Copy each line below in which the string "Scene" occurs.

** Begin **

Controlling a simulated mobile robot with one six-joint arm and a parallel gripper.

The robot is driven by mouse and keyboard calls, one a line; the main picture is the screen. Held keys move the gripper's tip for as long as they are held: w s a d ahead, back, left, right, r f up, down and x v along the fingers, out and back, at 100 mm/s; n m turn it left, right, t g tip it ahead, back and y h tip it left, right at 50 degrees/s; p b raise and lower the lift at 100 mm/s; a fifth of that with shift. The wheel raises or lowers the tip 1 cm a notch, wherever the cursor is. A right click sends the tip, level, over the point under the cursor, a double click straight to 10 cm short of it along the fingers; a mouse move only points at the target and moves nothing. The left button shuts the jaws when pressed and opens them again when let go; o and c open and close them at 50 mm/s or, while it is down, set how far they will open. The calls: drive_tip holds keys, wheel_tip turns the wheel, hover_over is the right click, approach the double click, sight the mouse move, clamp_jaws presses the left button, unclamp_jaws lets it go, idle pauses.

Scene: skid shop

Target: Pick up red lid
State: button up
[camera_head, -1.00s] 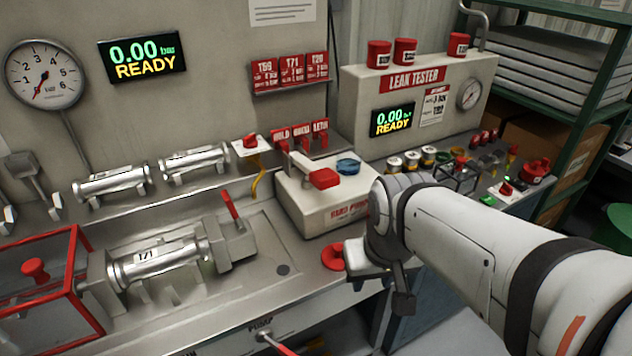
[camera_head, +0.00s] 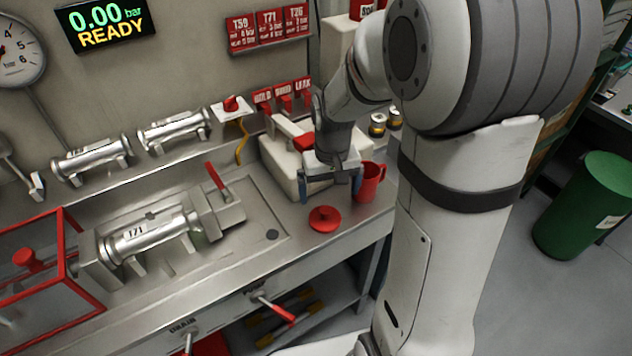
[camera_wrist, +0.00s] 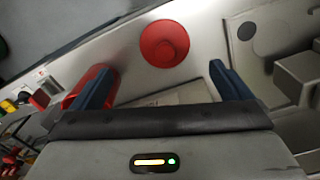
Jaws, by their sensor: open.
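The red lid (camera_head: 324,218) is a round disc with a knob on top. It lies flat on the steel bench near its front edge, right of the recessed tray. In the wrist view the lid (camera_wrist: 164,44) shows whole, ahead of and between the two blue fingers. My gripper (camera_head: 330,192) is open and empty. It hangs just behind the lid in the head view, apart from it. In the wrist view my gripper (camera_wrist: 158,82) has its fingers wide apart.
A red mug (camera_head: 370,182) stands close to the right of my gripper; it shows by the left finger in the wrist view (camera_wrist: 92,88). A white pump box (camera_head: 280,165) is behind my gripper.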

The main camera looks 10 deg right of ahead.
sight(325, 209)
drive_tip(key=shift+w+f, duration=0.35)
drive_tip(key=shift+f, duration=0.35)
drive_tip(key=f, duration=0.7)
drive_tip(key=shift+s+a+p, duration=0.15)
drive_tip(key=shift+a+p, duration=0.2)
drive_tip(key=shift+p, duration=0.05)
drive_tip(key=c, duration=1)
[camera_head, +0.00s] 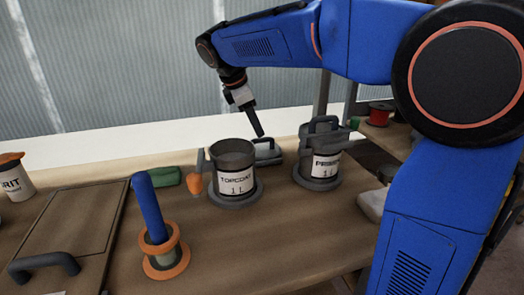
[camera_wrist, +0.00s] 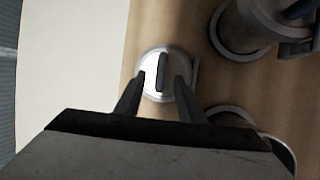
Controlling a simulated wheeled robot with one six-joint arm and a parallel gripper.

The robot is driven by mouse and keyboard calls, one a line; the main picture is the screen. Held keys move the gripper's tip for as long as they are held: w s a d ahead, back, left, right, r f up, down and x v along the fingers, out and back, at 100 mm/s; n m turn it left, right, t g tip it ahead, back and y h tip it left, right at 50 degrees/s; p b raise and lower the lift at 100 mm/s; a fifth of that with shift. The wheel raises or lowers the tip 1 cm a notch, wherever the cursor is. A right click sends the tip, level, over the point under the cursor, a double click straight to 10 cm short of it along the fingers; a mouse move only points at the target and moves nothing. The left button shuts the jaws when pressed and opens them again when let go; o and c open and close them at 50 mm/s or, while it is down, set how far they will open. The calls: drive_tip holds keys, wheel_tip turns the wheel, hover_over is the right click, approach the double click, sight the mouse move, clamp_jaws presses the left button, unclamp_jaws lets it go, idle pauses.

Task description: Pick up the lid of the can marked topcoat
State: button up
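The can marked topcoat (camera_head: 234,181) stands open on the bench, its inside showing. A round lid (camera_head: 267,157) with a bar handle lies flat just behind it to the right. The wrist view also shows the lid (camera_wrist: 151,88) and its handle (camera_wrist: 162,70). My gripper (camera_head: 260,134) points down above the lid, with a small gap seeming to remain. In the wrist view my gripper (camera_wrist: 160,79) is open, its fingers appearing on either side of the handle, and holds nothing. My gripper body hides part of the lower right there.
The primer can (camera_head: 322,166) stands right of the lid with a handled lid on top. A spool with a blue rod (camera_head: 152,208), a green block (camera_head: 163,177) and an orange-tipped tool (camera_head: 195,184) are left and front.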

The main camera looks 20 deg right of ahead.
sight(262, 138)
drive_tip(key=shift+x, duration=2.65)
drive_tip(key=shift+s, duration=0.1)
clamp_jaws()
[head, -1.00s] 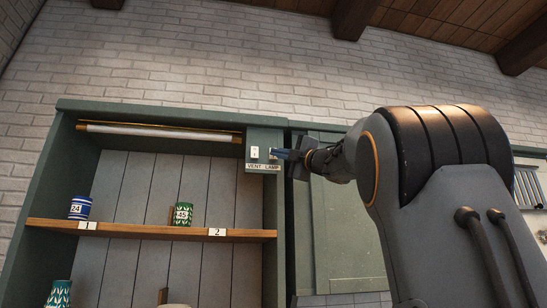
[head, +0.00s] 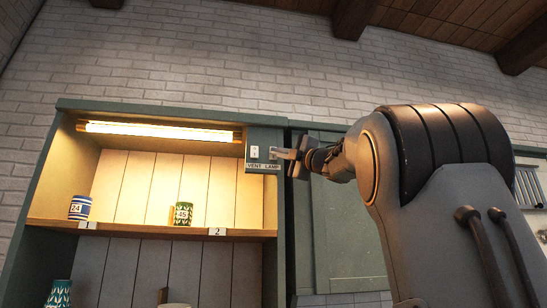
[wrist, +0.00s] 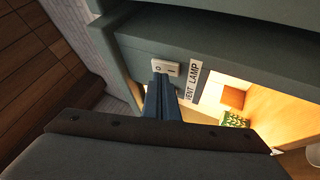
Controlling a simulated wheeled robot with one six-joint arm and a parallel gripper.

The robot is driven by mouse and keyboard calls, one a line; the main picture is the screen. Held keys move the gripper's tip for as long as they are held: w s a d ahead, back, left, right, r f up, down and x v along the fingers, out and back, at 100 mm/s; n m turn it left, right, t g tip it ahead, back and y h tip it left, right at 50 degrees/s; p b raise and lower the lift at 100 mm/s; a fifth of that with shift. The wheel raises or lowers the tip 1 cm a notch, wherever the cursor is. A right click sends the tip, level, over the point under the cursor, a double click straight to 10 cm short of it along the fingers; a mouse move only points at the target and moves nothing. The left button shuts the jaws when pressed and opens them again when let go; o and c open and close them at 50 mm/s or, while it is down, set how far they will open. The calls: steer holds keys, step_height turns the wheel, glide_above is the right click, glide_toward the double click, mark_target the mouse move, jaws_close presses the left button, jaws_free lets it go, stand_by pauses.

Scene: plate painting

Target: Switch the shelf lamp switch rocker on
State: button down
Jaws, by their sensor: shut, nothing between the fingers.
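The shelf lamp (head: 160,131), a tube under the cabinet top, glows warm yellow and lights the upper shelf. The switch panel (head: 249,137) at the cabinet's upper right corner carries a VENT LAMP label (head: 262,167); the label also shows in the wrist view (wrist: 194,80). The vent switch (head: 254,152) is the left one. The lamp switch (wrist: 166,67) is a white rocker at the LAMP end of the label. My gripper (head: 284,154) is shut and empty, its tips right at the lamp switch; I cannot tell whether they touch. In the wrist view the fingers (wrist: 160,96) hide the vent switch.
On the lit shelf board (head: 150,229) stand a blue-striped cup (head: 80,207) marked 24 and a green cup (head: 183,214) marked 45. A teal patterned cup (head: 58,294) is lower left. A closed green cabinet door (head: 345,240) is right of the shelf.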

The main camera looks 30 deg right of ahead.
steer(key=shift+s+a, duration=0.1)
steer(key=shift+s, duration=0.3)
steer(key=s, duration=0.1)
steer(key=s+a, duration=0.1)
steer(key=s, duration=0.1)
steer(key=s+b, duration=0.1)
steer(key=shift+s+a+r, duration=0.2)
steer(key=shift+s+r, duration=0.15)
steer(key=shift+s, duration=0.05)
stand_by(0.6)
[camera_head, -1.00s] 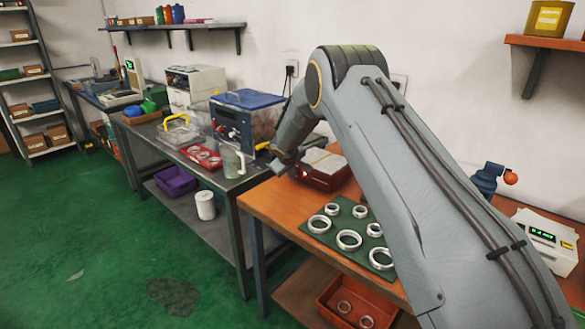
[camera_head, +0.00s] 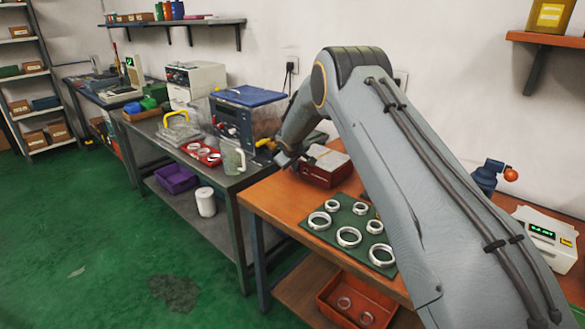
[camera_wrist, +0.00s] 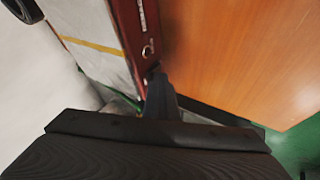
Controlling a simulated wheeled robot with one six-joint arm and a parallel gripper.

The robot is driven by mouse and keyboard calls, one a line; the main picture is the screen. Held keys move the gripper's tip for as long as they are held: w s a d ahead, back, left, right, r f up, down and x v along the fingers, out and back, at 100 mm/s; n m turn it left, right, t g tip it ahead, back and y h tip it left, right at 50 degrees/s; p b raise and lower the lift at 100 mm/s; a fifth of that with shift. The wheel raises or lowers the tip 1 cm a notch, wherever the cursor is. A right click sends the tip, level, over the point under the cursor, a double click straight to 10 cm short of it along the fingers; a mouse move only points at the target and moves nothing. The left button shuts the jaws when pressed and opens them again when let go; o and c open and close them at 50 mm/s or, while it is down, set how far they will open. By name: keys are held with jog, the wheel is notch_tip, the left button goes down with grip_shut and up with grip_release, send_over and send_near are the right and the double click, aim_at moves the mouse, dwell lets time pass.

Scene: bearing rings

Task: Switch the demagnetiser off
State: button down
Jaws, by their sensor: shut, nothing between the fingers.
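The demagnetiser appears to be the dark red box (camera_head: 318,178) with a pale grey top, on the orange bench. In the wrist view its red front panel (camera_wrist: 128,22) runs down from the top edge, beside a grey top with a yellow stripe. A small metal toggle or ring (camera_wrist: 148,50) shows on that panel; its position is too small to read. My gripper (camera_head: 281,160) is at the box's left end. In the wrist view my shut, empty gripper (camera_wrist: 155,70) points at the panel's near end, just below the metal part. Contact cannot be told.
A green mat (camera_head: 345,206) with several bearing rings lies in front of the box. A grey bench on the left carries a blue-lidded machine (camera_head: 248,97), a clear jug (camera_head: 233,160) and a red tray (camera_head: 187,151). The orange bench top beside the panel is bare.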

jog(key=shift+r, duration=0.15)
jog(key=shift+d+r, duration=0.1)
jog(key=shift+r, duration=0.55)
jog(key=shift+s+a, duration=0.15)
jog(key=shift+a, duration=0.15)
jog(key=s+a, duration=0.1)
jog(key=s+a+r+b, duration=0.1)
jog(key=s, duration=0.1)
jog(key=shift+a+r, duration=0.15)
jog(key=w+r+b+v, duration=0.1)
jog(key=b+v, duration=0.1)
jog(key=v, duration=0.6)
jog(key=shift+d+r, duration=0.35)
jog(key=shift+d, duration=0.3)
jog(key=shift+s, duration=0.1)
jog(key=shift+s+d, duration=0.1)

** End **

→ RESPONSE:
Scene: skid shop
Scene: plate painting
Scene: bearing rings

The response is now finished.